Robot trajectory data

╭──

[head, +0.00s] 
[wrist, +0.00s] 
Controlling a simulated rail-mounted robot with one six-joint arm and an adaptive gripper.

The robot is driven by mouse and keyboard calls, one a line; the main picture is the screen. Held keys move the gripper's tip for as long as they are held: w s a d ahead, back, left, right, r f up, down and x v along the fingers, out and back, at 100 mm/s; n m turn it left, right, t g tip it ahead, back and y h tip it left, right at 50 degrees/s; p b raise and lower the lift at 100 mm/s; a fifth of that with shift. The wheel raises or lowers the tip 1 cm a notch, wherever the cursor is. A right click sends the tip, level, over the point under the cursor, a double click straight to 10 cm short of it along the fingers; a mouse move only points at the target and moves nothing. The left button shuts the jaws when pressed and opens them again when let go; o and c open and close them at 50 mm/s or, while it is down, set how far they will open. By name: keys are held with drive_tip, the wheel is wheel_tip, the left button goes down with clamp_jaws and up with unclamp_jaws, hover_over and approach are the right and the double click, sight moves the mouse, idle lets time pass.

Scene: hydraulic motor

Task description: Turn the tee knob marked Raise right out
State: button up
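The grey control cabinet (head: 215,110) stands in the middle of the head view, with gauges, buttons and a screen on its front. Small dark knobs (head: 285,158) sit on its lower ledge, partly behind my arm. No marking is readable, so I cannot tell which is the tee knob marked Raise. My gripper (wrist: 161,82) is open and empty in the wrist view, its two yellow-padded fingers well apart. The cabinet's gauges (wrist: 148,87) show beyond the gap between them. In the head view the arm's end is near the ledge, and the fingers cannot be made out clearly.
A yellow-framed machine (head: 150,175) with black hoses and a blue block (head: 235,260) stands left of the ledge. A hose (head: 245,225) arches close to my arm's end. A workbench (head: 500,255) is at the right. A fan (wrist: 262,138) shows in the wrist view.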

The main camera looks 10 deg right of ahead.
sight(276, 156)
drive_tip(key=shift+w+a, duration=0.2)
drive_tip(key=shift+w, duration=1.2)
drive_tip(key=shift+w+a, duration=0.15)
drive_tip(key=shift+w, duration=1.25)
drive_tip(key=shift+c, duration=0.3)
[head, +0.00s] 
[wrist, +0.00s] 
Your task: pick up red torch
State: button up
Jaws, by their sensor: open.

╰──

**WHAT IS ASKED**
Your task is to transcribe the material exactly.

**TASK SOLUTION**
[head, +0.00s] 
[wrist, +0.00s] 
Controlling a simulated rail-mounted robot with one six-joint arm and an adaptive gripper.

The robot is driven by mouse and keyboard calls, one a line; the main picture is the screen. Held keys move the gripper's tip for as long as they are held: w s a d ahead, back, left, right, r f up, down and x v along the fingers, out and back, at 100 mm/s; n m turn it left, right, t g tip it ahead, back and y h tip it left, right at 50 degrees/s; p b raise and lower the lift at 100 mm/s; a fifth of that with shift. The wheel raises or lowers the tip 1 cm a notch, wherever the cursor is. A right click sends the tip, level, over the point under the cursor, a double click straight to 10 cm short of it along the fingers; a mouse move only points at the target and moves nothing. The left button shuts the jaws when pressed and opens them again when let go; o and c open and close them at 50 mm/s or, while it is down, set how far they will open. By name: keys are held with drive_tip, the wheel is wheel_tip, the left button goes down with clamp_jaws and up with unclamp_jaws, hover_over and approach are the right and the double click, sight moves the mouse, idle lets time pass.

Scene: hydraulic motor

Task description: Turn the tee knob marked Raise right out
State: button up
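The grey control cabinet (head: 215,110) stands in the middle of the head view, with gauges, buttons and a screen on its front. Small dark knobs (head: 285,158) sit on its lower ledge, partly behind my arm. No marking is readable, so I cannot tell which is the tee knob marked Raise. My gripper (wrist: 161,82) is open and empty in the wrist view, its two yellow-padded fingers well apart. The cabinet's gauges (wrist: 148,87) show beyond the gap between them. In the head view the arm's end is near the ledge, and the fingers cannot be made out clearly.
A yellow-framed machine (head: 150,175) with black hoses and a blue block (head: 235,260) stands left of the ledge. A hose (head: 245,225) arches close to my arm's end. A workbench (head: 500,255) is at the right. A fan (wrist: 262,138) shows in the wrist view.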

The main camera looks 10 deg right of ahead.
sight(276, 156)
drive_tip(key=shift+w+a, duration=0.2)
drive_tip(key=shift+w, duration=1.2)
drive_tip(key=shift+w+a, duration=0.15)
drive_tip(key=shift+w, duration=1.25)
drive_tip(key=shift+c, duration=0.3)
[head, +0.00s] 
[wrist, +0.00s] 
Your task: pick up red torch
State: button up
Jaws, by their sensor: open.

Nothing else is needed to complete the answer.